PROBLEM DESCRIPTION:
Below this line is a set of entries; quote exactly the lines from the line that contains "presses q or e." to the line that contains "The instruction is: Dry", both lines included.

--- START OF EXERCISE DATA ---

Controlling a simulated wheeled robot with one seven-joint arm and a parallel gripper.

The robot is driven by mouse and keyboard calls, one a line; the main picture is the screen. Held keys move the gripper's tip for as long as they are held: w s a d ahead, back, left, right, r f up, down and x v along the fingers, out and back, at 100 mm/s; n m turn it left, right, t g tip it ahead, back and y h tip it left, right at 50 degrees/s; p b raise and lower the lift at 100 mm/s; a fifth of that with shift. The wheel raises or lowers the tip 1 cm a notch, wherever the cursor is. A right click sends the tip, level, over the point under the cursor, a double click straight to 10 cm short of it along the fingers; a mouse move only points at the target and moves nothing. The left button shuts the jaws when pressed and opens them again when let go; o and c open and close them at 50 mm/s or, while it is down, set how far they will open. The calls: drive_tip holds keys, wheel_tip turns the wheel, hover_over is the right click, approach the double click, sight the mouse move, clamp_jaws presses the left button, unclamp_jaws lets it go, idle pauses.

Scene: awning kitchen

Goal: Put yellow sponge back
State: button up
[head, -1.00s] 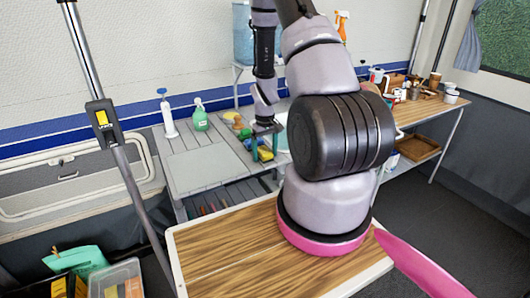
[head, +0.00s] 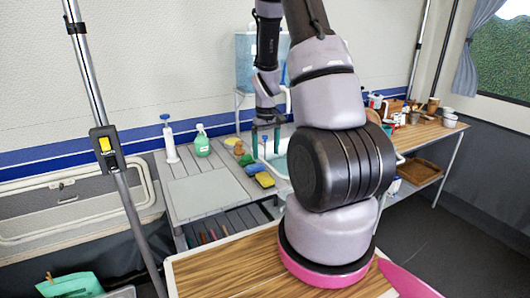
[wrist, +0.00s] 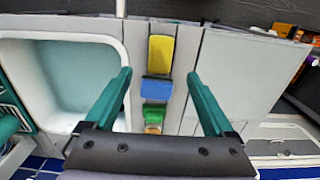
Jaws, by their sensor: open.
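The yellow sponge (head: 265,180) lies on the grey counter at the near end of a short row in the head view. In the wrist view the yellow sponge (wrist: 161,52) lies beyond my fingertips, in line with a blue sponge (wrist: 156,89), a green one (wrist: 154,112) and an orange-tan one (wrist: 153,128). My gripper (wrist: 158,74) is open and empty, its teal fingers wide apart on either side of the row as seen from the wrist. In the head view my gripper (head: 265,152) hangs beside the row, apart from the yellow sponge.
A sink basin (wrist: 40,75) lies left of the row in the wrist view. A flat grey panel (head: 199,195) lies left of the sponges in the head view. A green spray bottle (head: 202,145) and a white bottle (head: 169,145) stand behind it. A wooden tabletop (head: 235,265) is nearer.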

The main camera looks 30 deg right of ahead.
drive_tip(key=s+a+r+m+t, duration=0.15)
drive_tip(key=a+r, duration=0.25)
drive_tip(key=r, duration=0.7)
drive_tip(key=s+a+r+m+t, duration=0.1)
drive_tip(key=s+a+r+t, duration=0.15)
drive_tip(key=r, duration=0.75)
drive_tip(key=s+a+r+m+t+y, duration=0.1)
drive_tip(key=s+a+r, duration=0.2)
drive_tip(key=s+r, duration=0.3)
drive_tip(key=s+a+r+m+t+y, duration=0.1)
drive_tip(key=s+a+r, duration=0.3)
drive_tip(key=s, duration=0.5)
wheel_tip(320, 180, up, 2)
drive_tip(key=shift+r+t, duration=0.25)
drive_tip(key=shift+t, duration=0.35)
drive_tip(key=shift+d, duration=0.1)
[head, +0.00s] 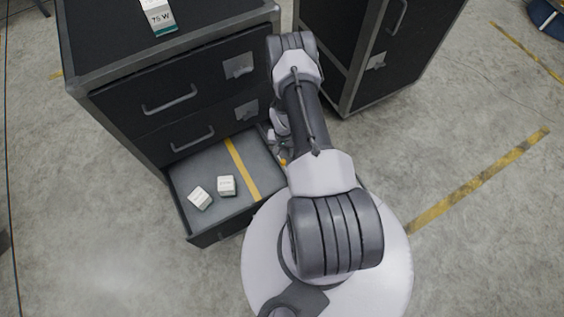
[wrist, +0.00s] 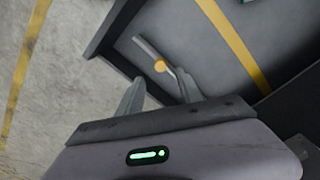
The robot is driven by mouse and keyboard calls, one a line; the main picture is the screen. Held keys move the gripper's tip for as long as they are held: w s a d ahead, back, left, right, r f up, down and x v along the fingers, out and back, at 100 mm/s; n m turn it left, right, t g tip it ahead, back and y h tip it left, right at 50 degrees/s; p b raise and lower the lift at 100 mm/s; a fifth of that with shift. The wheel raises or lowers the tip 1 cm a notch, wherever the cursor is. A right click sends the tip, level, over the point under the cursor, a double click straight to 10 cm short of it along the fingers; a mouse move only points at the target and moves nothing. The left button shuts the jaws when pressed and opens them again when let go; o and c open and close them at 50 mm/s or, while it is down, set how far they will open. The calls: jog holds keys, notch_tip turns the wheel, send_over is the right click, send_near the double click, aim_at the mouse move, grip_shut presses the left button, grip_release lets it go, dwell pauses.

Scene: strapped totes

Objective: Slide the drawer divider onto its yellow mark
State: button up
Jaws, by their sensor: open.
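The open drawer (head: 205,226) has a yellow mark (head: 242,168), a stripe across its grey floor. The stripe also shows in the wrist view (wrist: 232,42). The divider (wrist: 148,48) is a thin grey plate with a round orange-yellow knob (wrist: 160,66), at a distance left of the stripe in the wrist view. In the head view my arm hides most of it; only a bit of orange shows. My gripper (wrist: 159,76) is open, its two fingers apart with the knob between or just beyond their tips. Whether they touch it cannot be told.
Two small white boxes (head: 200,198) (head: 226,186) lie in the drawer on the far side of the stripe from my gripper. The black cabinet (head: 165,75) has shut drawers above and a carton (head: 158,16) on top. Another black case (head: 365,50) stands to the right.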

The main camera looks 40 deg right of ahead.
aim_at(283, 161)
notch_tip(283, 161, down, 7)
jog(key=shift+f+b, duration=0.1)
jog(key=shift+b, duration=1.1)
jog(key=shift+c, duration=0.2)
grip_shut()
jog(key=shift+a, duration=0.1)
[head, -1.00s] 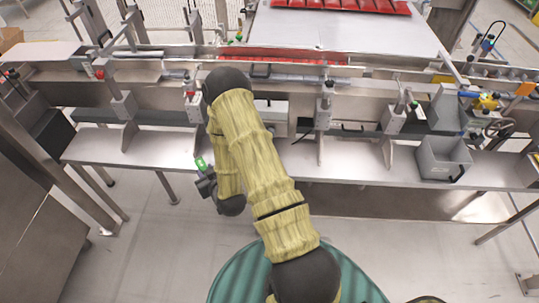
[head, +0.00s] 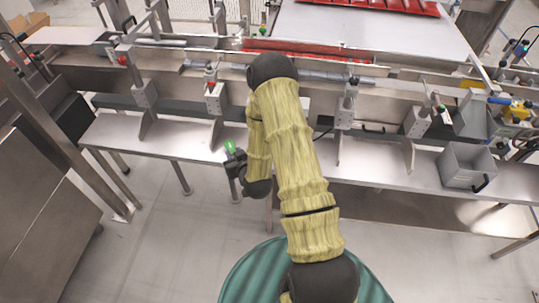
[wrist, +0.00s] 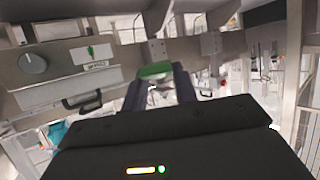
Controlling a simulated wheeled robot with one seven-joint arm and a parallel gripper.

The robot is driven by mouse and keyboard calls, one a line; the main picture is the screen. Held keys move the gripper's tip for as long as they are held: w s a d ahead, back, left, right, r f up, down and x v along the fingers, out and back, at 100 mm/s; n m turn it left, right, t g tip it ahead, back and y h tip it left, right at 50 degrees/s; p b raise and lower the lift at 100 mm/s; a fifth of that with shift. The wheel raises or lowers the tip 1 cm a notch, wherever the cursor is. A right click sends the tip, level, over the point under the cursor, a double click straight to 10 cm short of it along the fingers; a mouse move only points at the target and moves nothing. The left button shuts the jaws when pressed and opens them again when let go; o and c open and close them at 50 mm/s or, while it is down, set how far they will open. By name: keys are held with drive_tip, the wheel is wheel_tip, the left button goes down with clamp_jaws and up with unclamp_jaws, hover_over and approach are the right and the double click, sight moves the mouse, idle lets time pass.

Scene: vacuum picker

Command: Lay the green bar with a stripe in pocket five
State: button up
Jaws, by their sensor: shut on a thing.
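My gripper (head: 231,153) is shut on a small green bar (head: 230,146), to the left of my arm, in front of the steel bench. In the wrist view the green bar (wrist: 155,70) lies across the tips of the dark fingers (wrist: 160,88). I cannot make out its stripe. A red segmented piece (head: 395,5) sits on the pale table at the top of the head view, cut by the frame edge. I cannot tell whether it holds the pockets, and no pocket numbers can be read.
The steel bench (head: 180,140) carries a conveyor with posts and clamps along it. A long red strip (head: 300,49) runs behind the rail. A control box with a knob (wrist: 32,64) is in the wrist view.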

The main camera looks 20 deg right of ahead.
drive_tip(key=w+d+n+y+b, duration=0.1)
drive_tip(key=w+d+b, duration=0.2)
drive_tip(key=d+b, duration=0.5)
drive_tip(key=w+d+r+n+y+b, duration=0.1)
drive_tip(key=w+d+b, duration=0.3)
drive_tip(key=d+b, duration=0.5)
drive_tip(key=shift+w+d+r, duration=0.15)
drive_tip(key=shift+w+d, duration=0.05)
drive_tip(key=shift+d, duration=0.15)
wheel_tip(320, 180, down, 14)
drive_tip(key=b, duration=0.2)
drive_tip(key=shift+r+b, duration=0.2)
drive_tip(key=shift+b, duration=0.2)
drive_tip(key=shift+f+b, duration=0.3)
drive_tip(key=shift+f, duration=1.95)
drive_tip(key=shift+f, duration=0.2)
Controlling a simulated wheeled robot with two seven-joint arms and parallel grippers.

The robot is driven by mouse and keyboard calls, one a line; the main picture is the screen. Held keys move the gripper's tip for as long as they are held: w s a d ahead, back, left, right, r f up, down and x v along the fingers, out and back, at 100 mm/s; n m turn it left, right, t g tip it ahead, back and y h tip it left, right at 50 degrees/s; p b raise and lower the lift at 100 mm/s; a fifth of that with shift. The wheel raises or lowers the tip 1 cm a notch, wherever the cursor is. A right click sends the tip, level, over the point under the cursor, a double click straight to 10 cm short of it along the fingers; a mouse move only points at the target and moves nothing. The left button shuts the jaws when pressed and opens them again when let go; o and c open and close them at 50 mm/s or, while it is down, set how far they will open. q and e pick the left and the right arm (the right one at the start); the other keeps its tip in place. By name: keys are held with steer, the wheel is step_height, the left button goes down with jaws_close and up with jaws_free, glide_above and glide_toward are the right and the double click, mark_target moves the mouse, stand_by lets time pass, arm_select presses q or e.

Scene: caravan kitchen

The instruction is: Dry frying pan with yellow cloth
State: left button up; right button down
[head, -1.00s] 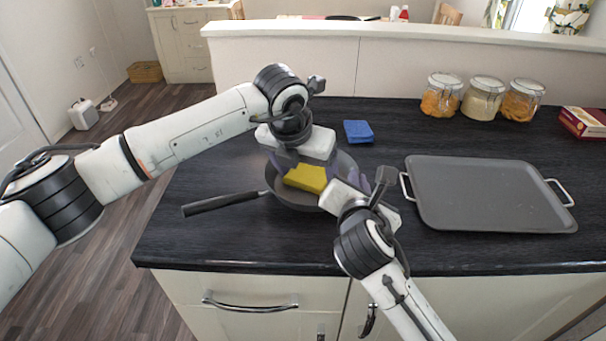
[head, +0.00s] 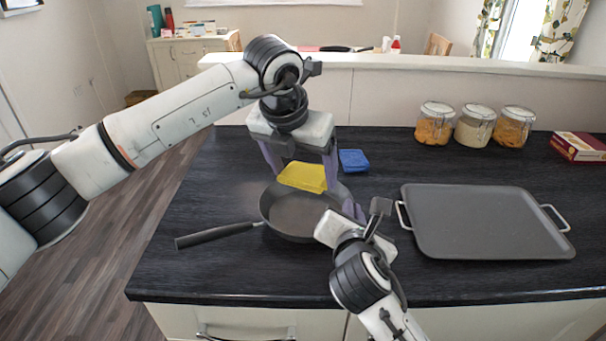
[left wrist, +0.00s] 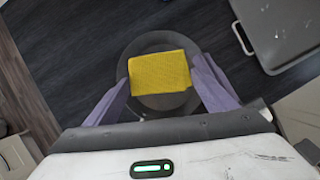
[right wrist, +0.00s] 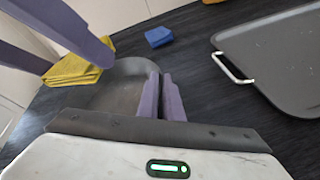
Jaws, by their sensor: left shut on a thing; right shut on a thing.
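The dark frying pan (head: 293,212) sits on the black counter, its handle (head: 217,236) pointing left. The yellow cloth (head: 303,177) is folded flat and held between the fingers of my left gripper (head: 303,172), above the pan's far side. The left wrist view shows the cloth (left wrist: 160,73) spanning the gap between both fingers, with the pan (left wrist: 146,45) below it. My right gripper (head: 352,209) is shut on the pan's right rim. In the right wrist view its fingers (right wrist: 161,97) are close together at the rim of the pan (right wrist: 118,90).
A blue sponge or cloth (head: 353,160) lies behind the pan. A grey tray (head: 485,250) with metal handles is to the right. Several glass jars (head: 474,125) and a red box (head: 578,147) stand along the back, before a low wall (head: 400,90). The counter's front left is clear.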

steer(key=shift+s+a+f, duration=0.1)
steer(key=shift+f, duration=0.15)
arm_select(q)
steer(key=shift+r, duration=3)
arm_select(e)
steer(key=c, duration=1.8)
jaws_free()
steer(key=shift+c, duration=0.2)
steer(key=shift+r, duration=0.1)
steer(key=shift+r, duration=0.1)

--- END OF EXERCISE DATA ---

WRITTEN ANSWER:
The robot is driven by mouse and keyboard calls, one a line; the main picture is the screen. Held keys move the gripper's tip for as long as they are held: w s a d ahead, back, left, right, r f up, down and x v along the fingers, out and back, at 100 mm/s; n m turn it left, right, t g tip it ahead, back and y h tip it left, right at 50 degrees/s; p b raise and lower the lift at 100 mm/s; a fifth of that with shift. The wheel raises or lowers the tip 1 cm a notch, wherever the cursor is. A right click sends the tip, level, over the point under the cursor, a double click straight to 10 cm short of it along the fingers; a mouse move only points at the target and moves nothing. The left button shuts the jaws when pressed and opens them again when let go; o and c open and close them at 50 mm/s or, while it is down, set how far they will open. q and e pick the left and the right arm (the right one at the start); the other keeps its tip in place. By name: keys are held with steer, the wheel is step_height, the left button goes down with jaws_close and up with jaws_free, glide_above and glide_toward are the right and the double click, mark_target moves the mouse, stand_by lets time pass, arm_select presses q or e.

Scene: caravan kitchen

The instruction is: Dry frying pan with yellow cloth

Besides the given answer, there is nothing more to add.